(Job) Return all lines with the word "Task" in them.

(Stored rows)
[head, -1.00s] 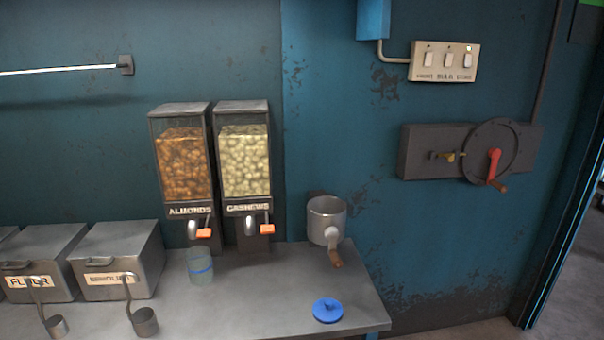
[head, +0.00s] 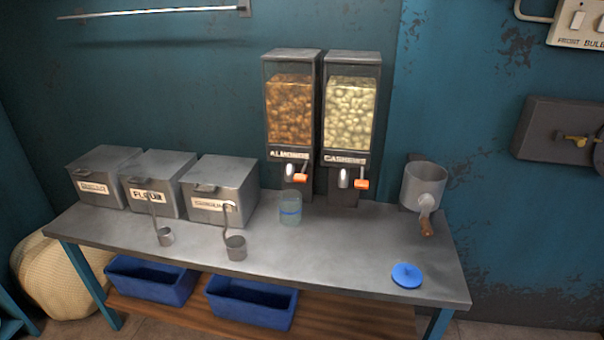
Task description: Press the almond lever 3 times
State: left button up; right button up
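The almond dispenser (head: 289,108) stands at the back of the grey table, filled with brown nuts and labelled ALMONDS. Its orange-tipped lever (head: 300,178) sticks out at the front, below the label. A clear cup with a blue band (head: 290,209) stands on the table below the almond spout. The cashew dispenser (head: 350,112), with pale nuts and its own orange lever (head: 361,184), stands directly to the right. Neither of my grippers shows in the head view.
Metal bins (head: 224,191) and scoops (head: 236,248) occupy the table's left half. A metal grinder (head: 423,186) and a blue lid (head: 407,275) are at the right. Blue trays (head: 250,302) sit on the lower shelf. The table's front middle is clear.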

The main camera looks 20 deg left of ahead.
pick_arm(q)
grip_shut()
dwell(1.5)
--
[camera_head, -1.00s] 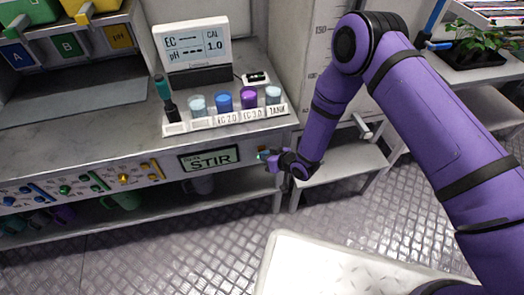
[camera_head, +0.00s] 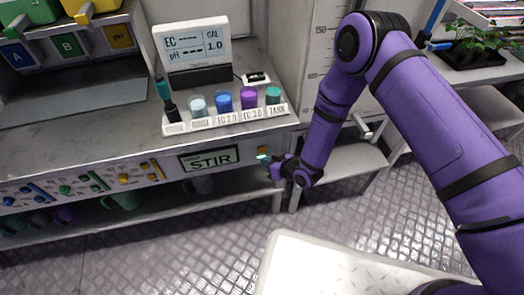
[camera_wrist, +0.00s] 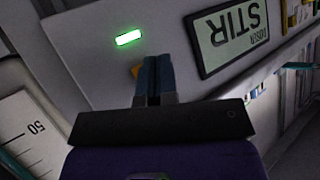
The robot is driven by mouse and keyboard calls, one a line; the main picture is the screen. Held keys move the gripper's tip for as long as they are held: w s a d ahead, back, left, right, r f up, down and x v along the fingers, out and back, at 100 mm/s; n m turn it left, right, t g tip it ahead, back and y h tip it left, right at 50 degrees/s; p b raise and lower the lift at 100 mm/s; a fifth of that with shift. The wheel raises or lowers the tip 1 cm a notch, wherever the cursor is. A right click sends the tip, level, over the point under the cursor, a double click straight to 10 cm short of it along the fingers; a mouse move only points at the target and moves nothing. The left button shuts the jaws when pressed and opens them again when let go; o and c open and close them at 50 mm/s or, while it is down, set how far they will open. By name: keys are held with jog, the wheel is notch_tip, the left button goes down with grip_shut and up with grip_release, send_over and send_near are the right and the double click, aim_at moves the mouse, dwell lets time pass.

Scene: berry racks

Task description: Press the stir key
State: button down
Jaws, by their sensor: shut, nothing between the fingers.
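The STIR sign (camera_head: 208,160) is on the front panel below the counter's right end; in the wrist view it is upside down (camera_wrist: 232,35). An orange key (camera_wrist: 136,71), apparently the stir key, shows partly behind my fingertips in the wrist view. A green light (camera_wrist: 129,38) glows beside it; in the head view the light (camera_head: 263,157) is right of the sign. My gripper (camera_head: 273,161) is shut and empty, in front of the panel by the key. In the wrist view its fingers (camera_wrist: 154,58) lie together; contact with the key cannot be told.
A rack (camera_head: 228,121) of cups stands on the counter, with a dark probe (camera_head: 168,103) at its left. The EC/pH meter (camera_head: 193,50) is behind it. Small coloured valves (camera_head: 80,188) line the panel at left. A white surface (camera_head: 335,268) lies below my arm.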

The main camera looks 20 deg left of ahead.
==
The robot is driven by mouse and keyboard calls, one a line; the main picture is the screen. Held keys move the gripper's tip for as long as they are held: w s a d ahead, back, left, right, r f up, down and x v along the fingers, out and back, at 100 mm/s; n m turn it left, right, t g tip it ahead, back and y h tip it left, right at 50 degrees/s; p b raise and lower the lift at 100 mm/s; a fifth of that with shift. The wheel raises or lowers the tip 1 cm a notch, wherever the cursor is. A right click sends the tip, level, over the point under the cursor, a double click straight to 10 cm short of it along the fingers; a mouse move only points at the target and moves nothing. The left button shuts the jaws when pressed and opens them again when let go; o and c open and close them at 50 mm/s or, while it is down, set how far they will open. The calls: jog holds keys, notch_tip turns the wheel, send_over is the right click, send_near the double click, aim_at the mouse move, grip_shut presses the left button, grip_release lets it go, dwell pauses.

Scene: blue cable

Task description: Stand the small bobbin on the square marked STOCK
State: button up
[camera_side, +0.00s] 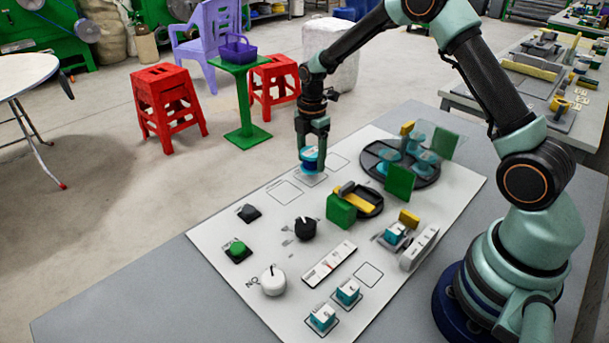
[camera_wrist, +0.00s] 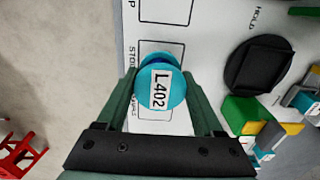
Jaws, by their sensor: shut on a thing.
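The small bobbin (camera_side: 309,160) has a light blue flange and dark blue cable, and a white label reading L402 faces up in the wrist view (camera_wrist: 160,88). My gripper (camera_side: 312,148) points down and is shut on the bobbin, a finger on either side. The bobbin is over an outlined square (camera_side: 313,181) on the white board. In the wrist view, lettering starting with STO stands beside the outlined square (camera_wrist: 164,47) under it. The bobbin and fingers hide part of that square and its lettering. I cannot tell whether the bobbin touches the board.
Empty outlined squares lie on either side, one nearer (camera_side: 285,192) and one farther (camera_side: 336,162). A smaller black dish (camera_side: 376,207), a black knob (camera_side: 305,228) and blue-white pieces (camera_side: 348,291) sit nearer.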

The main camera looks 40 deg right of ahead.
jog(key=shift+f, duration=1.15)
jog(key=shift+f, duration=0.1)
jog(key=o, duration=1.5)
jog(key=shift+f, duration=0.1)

(Exercise output)
Task description: Press the almond lever 3 times
Task description: Press the stir key
Task description: Stand the small bobbin on the square marked STOCK

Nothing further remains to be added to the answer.